◆ SHORT PROBLEM:
Your answer should be a single number: the count of lines in the material below that hold "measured".

Robot action calls

::::

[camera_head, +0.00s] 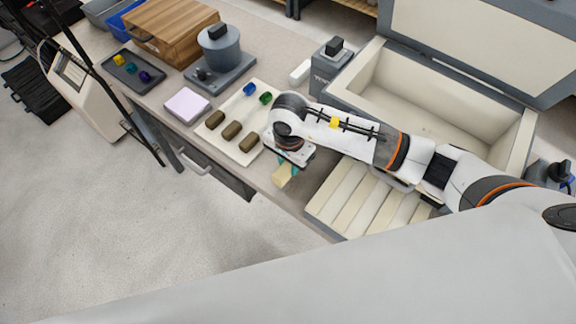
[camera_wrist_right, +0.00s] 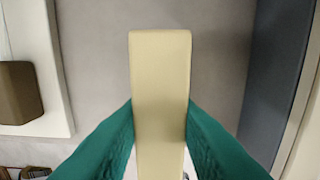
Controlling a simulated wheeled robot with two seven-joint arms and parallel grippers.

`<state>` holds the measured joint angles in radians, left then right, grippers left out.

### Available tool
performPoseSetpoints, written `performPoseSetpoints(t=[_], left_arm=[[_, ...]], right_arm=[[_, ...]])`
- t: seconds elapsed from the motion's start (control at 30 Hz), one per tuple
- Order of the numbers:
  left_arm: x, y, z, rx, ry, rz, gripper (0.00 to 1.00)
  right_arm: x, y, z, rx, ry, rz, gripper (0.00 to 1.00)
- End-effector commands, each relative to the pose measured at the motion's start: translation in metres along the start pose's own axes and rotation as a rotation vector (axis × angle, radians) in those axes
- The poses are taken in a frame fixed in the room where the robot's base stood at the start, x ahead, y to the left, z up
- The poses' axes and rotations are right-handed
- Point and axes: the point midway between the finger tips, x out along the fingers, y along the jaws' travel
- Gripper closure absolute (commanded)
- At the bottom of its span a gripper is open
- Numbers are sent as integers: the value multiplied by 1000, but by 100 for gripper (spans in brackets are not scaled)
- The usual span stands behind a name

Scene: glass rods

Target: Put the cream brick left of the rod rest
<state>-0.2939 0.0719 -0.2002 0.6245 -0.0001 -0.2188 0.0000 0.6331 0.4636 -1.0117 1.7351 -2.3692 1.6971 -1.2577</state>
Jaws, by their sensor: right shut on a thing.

::::

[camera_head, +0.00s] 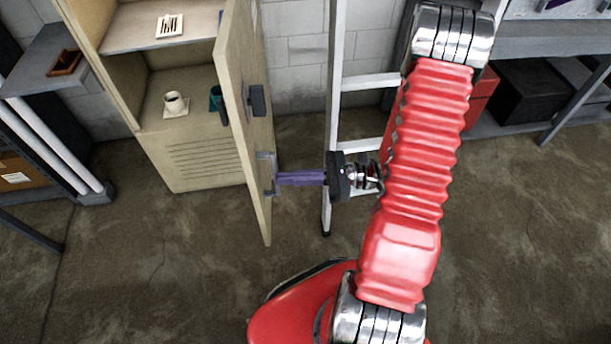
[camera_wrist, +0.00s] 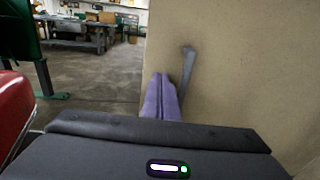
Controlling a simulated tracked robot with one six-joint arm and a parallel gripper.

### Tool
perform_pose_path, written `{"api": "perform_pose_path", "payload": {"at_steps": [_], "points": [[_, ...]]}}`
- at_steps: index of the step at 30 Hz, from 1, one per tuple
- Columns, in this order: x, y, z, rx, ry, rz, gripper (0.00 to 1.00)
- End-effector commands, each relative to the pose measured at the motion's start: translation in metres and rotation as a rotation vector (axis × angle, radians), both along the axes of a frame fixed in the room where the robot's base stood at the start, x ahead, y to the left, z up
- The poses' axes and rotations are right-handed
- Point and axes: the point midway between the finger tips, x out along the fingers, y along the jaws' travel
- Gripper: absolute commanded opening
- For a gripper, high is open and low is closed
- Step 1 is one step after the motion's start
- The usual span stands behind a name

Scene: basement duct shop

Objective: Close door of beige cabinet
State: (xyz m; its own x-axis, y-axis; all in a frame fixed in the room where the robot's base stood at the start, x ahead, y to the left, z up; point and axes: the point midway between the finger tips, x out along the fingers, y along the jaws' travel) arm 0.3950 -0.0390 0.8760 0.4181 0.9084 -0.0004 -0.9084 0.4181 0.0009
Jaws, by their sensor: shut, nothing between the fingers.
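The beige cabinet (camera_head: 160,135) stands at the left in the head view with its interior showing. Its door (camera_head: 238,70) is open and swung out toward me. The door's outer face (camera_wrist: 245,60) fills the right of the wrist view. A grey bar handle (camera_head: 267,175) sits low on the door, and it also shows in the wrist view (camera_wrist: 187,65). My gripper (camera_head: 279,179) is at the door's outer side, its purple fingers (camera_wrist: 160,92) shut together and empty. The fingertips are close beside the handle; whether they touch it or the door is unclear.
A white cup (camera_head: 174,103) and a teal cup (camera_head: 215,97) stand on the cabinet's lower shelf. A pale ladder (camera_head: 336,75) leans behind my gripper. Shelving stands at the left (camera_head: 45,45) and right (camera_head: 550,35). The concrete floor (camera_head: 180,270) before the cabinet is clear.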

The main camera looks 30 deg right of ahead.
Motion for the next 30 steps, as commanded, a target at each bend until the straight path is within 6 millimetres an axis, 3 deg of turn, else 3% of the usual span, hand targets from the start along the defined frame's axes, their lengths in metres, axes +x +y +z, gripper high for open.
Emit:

::::

◆ THE REPLY:
3